Di Freeze, Managing Editor

Northport, N.Y. – Feb. 16, 2020

Alissa (Dr Jay) Abdullah, Ph.D., one of the experts featured in “Women Know Cyber, 100 Females Fighting Cybercrime,” is Cybercrime Magazine’s CISO Ambassador. Women have historically been directed toward certain jobs and skills, but that didn’t stop her from choosing her own path.

Now that women have broken into cybersecurity, she says there may be unconscious biases that we have to address that still direct us into certain types of positions. She advises women wanting to get involved in cybersecurity not to wait or overthink it.

“Just do it!” she says. “There are so many different opportunities that it is quite simple to find your passion in a cybersecurity theme. Take the time to be real about who you are and what you enjoy, and then look and see how that marries with cybersecurity opportunities.  There is an opportunity for EVERYONE.”

When she says everyone, she means everyone.

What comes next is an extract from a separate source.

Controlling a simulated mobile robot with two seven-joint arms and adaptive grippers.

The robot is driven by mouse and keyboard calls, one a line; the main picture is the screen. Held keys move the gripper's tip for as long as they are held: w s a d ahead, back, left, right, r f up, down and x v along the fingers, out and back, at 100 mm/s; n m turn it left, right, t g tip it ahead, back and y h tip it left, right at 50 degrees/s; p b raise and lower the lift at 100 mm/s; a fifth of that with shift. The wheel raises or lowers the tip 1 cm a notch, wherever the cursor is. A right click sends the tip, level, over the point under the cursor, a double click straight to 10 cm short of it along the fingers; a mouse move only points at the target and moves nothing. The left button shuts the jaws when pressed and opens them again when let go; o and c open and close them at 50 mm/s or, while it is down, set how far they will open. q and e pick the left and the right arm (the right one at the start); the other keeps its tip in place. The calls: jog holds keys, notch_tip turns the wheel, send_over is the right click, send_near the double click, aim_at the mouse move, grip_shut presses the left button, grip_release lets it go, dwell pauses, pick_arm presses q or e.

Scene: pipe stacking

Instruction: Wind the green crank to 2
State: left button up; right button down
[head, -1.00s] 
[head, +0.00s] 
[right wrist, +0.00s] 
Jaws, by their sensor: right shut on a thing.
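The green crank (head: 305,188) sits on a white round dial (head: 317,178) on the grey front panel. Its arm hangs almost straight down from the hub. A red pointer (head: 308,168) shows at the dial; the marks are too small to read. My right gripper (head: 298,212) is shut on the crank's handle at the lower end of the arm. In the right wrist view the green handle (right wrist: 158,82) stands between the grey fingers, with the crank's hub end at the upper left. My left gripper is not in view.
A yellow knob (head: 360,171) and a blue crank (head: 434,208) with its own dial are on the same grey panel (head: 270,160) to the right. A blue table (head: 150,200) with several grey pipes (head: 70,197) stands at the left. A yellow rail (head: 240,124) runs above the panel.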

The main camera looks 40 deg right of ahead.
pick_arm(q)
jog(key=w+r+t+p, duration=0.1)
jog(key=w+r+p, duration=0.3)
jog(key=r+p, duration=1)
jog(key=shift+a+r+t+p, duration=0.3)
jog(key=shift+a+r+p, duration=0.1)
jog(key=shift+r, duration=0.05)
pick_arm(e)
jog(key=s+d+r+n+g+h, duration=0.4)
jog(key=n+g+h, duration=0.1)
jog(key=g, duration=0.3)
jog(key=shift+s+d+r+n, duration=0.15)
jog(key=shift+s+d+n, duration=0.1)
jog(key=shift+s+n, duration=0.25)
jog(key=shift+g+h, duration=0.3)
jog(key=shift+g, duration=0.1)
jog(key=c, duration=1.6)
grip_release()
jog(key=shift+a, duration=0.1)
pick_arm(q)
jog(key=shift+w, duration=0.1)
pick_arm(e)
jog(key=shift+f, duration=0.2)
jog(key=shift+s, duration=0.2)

“There are so many diverse needs in the field,” Dr Jay says. “In fact, the diversity of thought is one of the strongest requirements in finding effective solutions. In order to have that diversity of thought, we have to hear and acknowledge the diverse approaches from all age groups, genders, and fields. The more diverse perspectives we have, the better our solutions will be in fighting the adversary. The adversary isn’t targeting just males. The adversary isn’t targeting just teenagers. We are all at risk and so all have to think about how we can protect ourselves. That goes from teaching a 5-year-old about protecting his or her iPad to teaching older adults about protecting their 401K.”

To get to know Dr Jay, and what she stands for, it’s helpful to know why she’s “Dr Jay.”



“I coined the name as I was getting my Ph.D.,” she says. “I told myself that I wanted to make my mark on technology and cybersecurity just like the basketball player “Dr J” made his mark on basketball. The same creativity that he used in basketball is something I wanted to use in creating technology solutions.”

Going back further, when Dr Jay enrolled at Savannah State University, her major was Mass Communications. She’s always been thankful that someone planted another idea in her mind.

“Dr. Lara Brewer convinced me to change my major to Mathematics,” she said. “She was my math professor. It was during her hardest math classes that I realized mathematics was easy for me. It was a second language that I had learned and continue to fall in love with.”

After getting her B.S., she got an M.S. in Telecommunications and Computer Networks and then a Ph.D. in Information Technology Management. When George Washington University began an accelerated master’s degree program in Telecommunications and Computers, with a cohort at the Department of Defense, she was accepted into that program.

She said her role as a cryptologic engineer for the Department of Defense exposed her to the world.

“I was a small-town southern girl who had not traveled or really had not explored GA outside of a Disney vacation or road trip to grandparents,” she said. “My role with the Department of Defense opened my mind to the world, the possibilities, and the opportunities available, and I immediately saw those opportunities as limitless.”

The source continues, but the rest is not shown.